On paper, the macro backdrop for Canadian insurers looks reassuring. Growth is positive, inflation is under control, and the worst tariff scenarios from the United States haven’t materialized.
Look closer, and the picture is less comforting: a country still heavily dependent on US demand, stuck in a long‑running productivity rut, and a federal push on infrastructure and competitiveness that insurers aren’t convinced goes far enough.
At a recent KPMG conference in Toronto, iA’s chief strategist and senior economist Sébastien Mc Mahon (pictured) described the current numbers as something close to “Goldilocks” – but only in a narrow sense.
“The current macro environment is growth or improving,” he said. “Last quarter, Q3 of this year, we hit about 0.5% growth… and inflation is under control. [If you put those] two together, that gives you something that is akin to what would be kind of a Goldilocks situation on the macro front.”
Canada, in other words, is not in recession, and inflation is no longer running away. For insurers making 10‑, 20‑ or 30‑year commitments with their balance sheets, though, “not in recession” is a low bar.
On trade, Mc Mahon said the direct hit from US tariffs has been less severe than many feared at the start of the year.
“The impact of tariffs from the US have been much less than we were expecting,” he noted. “Of course, they're brutal in some sectors… but overall, for a Canadian economy, it's not as bad as what we could have seen, and that begs the question: How can we become less reliant on the US?”
That underlying reliance is the deeper worry. Tariff measures can be negotiated or reversed; a structural dependence on a single trading partner – even a friendly one – is harder to unwind. For insurers who need diversified, reliable growth to match long‑dated liabilities, it also constrains where they can comfortably put money to work.
Mc Mahon acknowledged that Ottawa has, at least rhetorically, understood the problem.
“The federal government is talking about the right things and trying to get Canada's productivity to rise, to invest in infrastructure to get us out of this dependence,” he said. “But did they go far enough in the latest budget? I mean, we still have some doubts here.”
That doubt goes to the heart of the issue. Productivity, infrastructure and trade diversification all feature prominently in budget speeches and economic statements, but institutional investors want to see visible, investable progress, not just talking points.
Mc Mahon said Canada still “need[s] the spark” to get both public and private capital investing together and pull the economy out of its “unproductive situation.”
“It's a work in progress,” he added.
For an industry that prices risk and return over decades, “work in progress” is not a reassuring status update.

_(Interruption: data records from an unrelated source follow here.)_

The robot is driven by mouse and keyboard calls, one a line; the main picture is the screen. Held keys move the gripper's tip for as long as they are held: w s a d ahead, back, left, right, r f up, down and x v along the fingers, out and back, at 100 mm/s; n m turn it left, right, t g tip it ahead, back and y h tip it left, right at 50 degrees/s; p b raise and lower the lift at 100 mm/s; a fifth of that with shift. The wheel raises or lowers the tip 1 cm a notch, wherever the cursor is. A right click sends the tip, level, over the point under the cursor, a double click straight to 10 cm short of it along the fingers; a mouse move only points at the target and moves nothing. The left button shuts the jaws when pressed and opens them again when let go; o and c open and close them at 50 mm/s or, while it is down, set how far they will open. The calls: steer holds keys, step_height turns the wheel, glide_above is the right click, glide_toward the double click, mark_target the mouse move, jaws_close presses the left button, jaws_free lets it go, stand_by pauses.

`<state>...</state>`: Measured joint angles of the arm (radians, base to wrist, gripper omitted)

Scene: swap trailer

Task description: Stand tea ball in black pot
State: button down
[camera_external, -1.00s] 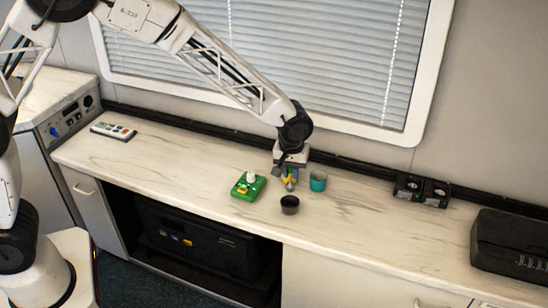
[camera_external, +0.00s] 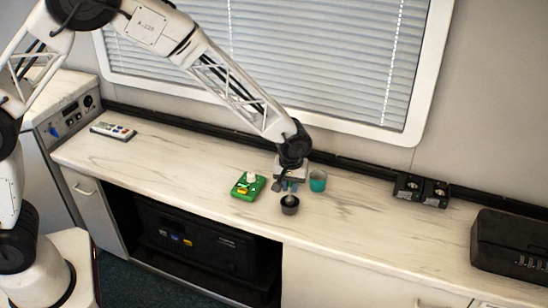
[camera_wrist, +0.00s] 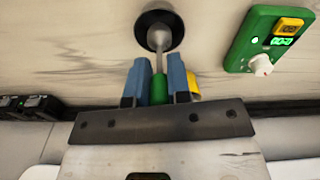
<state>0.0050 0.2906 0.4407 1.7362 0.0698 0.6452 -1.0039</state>
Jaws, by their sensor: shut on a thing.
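The black pot (camera_external: 290,207) stands on the counter, and it also shows in the wrist view (camera_wrist: 178,22). The tea ball (camera_wrist: 157,40) has a grey ball end and a green handle. My gripper (camera_wrist: 159,84) is shut on the green handle between its blue fingers. The ball end lies over the pot's mouth in both views. I cannot tell whether it touches the bottom or how deep it sits. In the external view my gripper (camera_external: 291,185) is just behind the pot, and its fingers are partly hidden.
A teal cup (camera_external: 318,181) stands right of my gripper. A green device (camera_external: 248,187) with a white knob and yellow part lies to the left. A remote (camera_external: 113,131), black boxes (camera_external: 421,190) and a black case (camera_external: 512,245) are farther off. The front counter is clear.

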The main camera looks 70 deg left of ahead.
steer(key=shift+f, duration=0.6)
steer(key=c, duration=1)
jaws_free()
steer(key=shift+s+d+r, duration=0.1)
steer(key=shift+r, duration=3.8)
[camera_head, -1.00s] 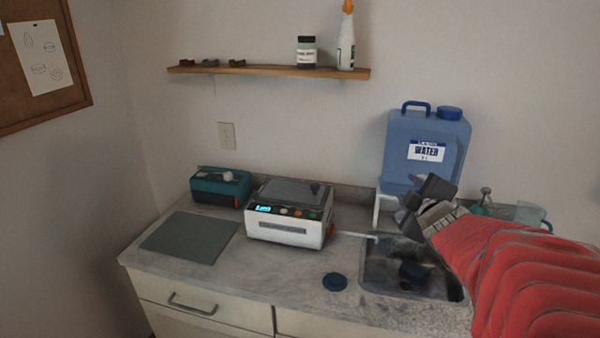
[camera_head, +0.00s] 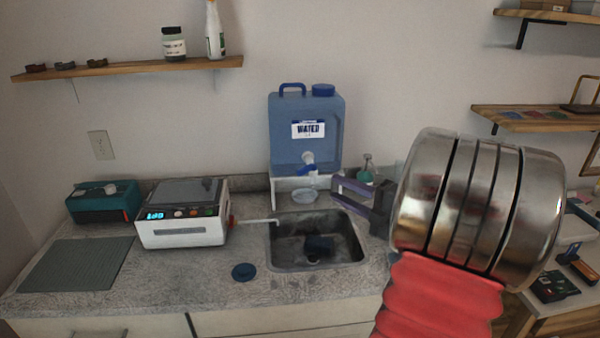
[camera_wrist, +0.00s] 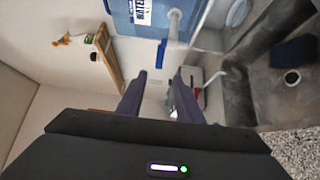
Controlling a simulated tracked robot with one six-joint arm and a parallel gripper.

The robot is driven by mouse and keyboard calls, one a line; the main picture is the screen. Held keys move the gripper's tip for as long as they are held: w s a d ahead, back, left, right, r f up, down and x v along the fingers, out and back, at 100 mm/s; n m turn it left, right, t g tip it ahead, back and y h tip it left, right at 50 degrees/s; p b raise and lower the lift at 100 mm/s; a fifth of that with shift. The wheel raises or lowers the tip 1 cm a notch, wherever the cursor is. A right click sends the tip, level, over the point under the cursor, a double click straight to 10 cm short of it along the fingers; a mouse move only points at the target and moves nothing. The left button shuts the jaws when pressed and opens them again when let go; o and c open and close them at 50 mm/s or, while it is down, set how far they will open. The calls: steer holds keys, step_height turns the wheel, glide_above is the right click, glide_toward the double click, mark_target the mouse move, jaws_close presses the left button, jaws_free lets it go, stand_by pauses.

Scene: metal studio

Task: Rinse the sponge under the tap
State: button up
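A dark blue block (camera_head: 318,245), which looks like the sponge, lies in the metal sink (camera_head: 287,262) by the drain. It also shows in the wrist view (camera_wrist: 293,52). The tap (camera_head: 308,160), white with a blue lever, is on the front of the blue water container (camera_head: 280,125). The wrist view shows the tap (camera_wrist: 174,24) beyond my fingers. My gripper (camera_head: 333,190) is open and empty, its fingers pointing left above the sink's back right. In the wrist view, my gripper (camera_wrist: 158,78) has a clear gap between its fingers.
A clear dish (camera_head: 305,196) sits below the tap by the container's white stand. A white spout (camera_head: 258,221) reaches over the sink's left edge from beside the white machine (camera_head: 182,232). The front counter is mostly clear, with a blue disc (camera_head: 244,271).

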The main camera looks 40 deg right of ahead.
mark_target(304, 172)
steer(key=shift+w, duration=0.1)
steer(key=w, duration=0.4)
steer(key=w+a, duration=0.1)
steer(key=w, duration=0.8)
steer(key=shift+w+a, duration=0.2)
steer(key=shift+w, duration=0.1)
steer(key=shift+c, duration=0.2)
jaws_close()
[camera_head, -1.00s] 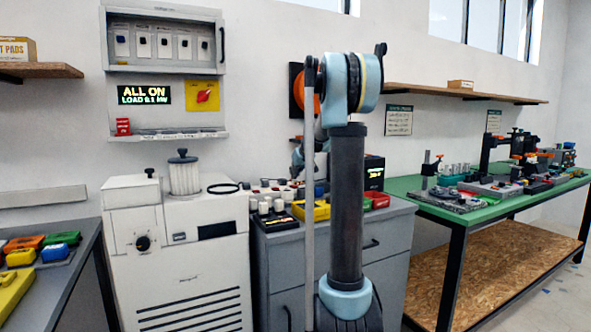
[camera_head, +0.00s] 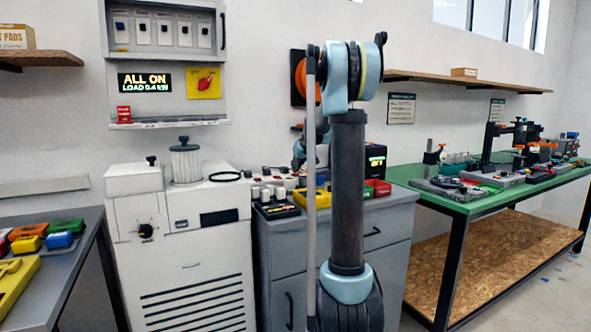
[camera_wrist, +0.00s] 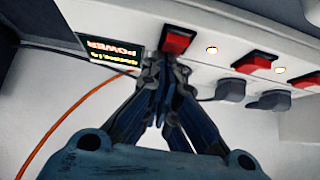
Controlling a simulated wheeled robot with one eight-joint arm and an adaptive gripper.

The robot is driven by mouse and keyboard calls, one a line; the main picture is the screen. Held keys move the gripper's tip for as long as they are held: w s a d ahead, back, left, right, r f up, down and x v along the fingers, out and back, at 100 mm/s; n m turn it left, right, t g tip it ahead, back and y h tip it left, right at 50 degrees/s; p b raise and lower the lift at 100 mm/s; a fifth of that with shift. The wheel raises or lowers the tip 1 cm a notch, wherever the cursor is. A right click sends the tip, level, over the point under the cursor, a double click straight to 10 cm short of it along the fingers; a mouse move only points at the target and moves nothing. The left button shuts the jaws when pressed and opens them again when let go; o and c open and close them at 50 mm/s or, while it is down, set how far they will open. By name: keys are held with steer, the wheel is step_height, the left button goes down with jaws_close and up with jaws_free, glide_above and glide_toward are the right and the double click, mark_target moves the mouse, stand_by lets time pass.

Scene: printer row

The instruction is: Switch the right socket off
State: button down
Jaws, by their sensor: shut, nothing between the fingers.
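A white socket strip (camera_wrist: 228,34) crosses the top of the wrist view, with red rocker switches along it. My gripper (camera_wrist: 163,62) is shut and empty, its tips at the lower edge of the nearest red switch (camera_wrist: 178,41); whether they touch it I cannot tell. Two more red switches sit further right, a middle one (camera_wrist: 253,63) and one at the picture's edge (camera_wrist: 306,81). Small lit lamps (camera_wrist: 212,50) show between the switches. In the head view my arm hides the gripper.
Grey plugs (camera_wrist: 231,90) sit below the further switches, and an orange cable (camera_wrist: 75,108) curves at left. In the head view, a grey cabinet (camera_head: 388,240) carries small items and a yellow bin. A white machine (camera_head: 190,265) and a green bench (camera_head: 455,203) flank it.

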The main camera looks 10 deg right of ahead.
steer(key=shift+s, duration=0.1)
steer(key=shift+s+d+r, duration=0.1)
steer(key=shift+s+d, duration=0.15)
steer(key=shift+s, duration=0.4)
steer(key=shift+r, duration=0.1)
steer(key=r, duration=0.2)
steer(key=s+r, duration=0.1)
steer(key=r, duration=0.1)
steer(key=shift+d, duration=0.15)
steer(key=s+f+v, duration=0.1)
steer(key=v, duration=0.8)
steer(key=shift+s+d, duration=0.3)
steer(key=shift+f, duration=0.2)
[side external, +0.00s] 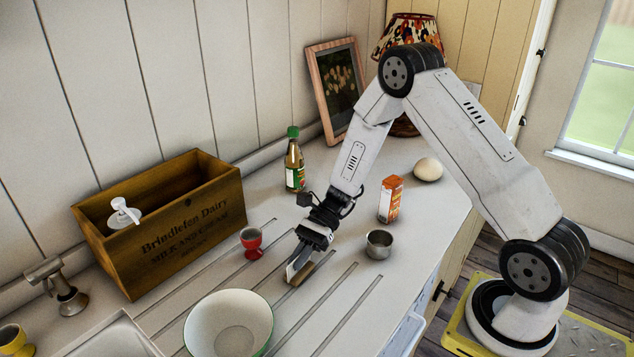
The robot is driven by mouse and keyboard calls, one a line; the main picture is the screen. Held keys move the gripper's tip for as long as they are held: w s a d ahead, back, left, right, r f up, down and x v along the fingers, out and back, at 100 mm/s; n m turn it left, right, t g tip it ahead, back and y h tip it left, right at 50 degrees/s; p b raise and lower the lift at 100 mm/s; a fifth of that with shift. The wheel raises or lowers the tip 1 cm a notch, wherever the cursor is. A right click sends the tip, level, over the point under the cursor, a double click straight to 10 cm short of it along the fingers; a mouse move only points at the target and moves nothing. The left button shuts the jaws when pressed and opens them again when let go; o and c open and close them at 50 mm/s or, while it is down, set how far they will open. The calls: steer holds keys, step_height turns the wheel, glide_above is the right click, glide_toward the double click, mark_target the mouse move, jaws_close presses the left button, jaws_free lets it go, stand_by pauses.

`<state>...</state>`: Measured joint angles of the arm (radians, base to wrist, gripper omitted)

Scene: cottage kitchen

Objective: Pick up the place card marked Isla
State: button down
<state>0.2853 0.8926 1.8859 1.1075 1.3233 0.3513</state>
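My gripper (297,269) points down at the ribbed drainboard, right of the red egg cup. A small tan and whitish piece (303,274) shows at its fingertips, close to the board. It may be a place card, but no writing can be read on it, so I cannot tell if it is marked Isla. The fingers and this piece overlap in the picture. I cannot tell whether the fingers are open or shut, or whether they touch it. No other place card can be made out.
The red egg cup (251,241) and a metal cup (379,244) stand either side of my gripper. A white bowl (229,325) is in front. A wooden crate (165,240), a green-capped bottle (294,165) and an orange carton (390,200) stand around. The board at front right is clear.

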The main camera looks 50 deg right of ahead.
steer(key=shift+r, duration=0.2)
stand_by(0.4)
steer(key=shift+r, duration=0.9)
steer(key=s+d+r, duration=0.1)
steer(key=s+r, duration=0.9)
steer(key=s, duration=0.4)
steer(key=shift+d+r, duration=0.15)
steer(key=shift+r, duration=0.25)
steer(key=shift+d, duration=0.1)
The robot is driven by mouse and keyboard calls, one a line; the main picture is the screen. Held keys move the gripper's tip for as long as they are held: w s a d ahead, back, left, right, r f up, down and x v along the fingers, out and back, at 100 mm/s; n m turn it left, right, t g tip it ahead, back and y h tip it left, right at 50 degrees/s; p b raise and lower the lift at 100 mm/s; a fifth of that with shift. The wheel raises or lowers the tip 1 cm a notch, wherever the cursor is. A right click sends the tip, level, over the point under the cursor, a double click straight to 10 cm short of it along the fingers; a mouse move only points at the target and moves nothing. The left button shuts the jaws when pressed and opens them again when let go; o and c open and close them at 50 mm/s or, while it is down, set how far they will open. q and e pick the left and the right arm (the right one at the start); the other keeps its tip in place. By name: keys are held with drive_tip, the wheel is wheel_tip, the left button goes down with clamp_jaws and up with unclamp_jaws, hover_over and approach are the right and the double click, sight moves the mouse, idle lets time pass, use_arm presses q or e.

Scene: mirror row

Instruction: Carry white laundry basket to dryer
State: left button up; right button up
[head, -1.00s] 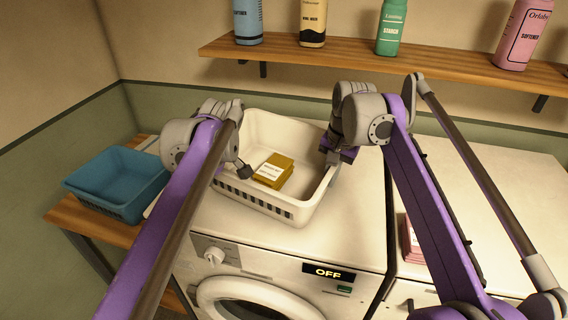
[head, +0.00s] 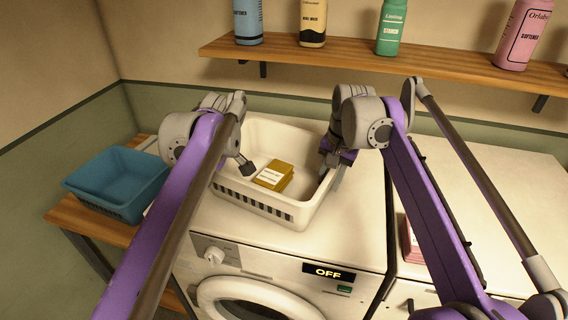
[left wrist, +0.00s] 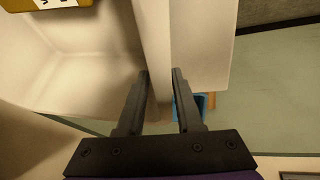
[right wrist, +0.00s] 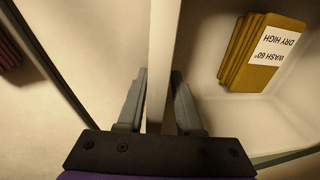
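The white laundry basket (head: 300,213) stands on the washer top, with folded mustard cloths (head: 273,175) inside. The cloths also show in the right wrist view (right wrist: 255,55), with a label reading "WASH 60° DRY HIGH". My left gripper (head: 240,165) is at the basket's left wall. In the left wrist view its fingers (left wrist: 160,90) are apart, either side of the wall. My right gripper (head: 330,165) is at the right wall. In the right wrist view its fingers (right wrist: 159,90) are apart with the thin wall between them. Firm contact is not visible. Which machine is the dryer is not labelled.
The front-loading machine (head: 285,258) under the basket shows "OFF". Another white machine top (head: 490,190) lies to the right, with pink folded cloths (head: 411,240) near its left edge. A blue basket (head: 118,180) sits on a wooden table at left. A shelf (head: 400,58) holds bottles.

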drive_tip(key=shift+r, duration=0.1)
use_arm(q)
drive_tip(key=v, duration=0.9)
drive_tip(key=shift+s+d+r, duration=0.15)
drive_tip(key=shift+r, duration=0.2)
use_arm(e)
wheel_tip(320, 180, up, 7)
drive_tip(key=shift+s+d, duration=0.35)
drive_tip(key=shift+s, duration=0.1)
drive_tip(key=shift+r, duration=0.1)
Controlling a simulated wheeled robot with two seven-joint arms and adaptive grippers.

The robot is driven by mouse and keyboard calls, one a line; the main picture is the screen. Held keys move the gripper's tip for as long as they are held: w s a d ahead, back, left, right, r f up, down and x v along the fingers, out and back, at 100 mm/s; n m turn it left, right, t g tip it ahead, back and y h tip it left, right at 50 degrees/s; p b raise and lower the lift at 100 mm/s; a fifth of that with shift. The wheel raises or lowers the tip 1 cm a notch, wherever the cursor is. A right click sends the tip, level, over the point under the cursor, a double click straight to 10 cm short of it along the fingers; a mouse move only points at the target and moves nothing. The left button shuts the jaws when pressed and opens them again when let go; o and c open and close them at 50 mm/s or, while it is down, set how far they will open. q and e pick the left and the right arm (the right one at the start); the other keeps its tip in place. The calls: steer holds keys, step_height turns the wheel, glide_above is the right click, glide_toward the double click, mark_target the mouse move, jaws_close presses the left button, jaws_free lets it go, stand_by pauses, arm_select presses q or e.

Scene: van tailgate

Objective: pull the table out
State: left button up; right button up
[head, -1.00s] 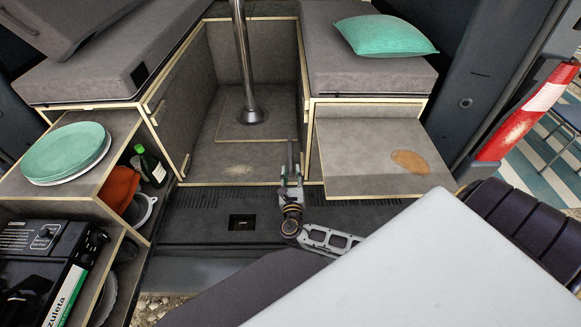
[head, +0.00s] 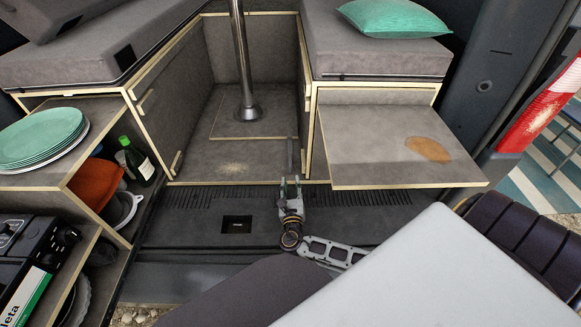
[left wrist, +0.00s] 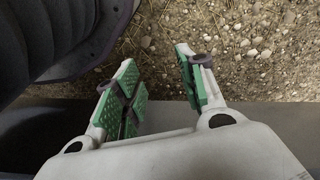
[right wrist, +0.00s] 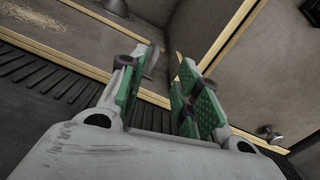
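The table (head: 365,145) is a grey panel with pale wooden edges and a brown oval patch on top. In the head view it sticks out from under the right bench, level and toward me. My right gripper (head: 290,182) is left of the table, low at the edge of the van floor, and apart from the table's front edge. In the right wrist view its fingers (right wrist: 160,88) are spread, with nothing clearly held between them. My left gripper (left wrist: 162,85) is outside the head view. In the left wrist view it is open and empty above gravel.
A metal post (head: 242,60) stands in the central footwell. A green pillow (head: 394,17) lies on the right bench. At left are stacked plates (head: 40,140), a bottle (head: 136,160) and a stove (head: 30,260).

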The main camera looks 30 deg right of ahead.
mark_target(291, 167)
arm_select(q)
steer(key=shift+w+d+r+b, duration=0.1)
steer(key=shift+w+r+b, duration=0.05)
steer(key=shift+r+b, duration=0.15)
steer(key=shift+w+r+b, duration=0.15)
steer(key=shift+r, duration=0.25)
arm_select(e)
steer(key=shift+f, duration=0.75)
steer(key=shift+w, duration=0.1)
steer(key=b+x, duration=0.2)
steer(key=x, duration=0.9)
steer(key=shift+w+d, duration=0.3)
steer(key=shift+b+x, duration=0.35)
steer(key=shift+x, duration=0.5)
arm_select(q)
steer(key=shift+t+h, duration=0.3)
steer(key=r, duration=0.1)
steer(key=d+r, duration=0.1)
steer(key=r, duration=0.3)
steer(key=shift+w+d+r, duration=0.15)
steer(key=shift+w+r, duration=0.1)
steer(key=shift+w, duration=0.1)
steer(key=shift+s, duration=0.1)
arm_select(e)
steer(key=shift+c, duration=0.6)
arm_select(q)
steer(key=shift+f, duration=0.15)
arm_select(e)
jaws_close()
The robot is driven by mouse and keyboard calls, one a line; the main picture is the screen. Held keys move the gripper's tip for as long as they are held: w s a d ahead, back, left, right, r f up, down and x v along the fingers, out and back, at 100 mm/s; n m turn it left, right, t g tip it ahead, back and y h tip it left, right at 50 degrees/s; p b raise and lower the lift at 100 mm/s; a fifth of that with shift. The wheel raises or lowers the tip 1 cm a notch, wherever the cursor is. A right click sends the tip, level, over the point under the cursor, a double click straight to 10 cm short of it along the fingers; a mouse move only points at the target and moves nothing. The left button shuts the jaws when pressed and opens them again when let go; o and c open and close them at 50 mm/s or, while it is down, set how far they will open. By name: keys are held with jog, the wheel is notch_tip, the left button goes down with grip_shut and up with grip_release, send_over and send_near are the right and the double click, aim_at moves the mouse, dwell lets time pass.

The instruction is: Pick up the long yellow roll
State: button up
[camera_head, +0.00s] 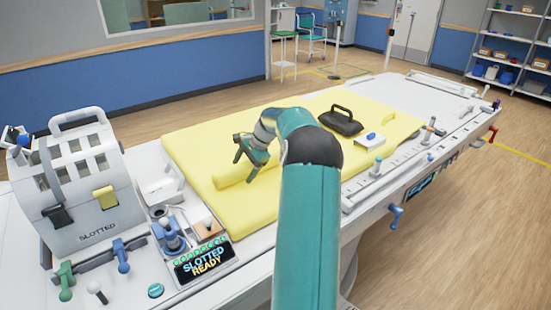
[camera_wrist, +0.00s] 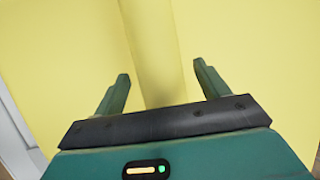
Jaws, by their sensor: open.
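The long yellow roll (camera_head: 232,171) lies on the yellow mat (camera_head: 200,140), part of it hidden behind my arm. My gripper (camera_head: 250,158) is over the roll in the head view. In the wrist view the roll (camera_wrist: 152,45) runs up the picture between the two green fingers of my gripper (camera_wrist: 160,88). The fingers are open, one on each side of the roll, with gaps to it. I cannot tell how far the fingertips are above the mat.
A slotted white unit (camera_head: 78,175) stands at the left, with a control panel (camera_head: 200,258) in front. A rail with clamps (camera_head: 400,160) runs along the right edge.

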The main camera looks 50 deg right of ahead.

Productivity might sound like a technocratic obsession, but for life and P&C carriers it seeps into almost everything: the growth and credit quality of the companies whose debt and equity they hold; the tax base and fiscal health behind federal and provincial bonds; and, ultimately, the earning power of policyholders whose premiums fund those investments. A persistently “unproductive situation” means slower compounding, more fiscal strain and less room for policy missteps.
It also means Canadian insurers feel a greater need to diversify beyond their home market – even as they worry about over‑exposure to the United States.
Mc Mahon was careful not to overstate the near‑term risk. He described the global macro picture as “okay,” but added that this does not mean Canada is enjoying “financial conditions that are the most attractive in history.” In his view, that makes disciplined execution – on both public policy and corporate strategy – essential.
Later in the session, he made the connection between productivity, diversification and Canada’s trade posture even more explicit.
“If you're the federal government, you want to… ensure that you're as independent from the US as possible in the future, because this is a concentration risk for us,” he said. “There is nothing wrong with opening new ports and new pipelines… just to export as much as to the rest of the world. Because what Canada produces, the world needs.”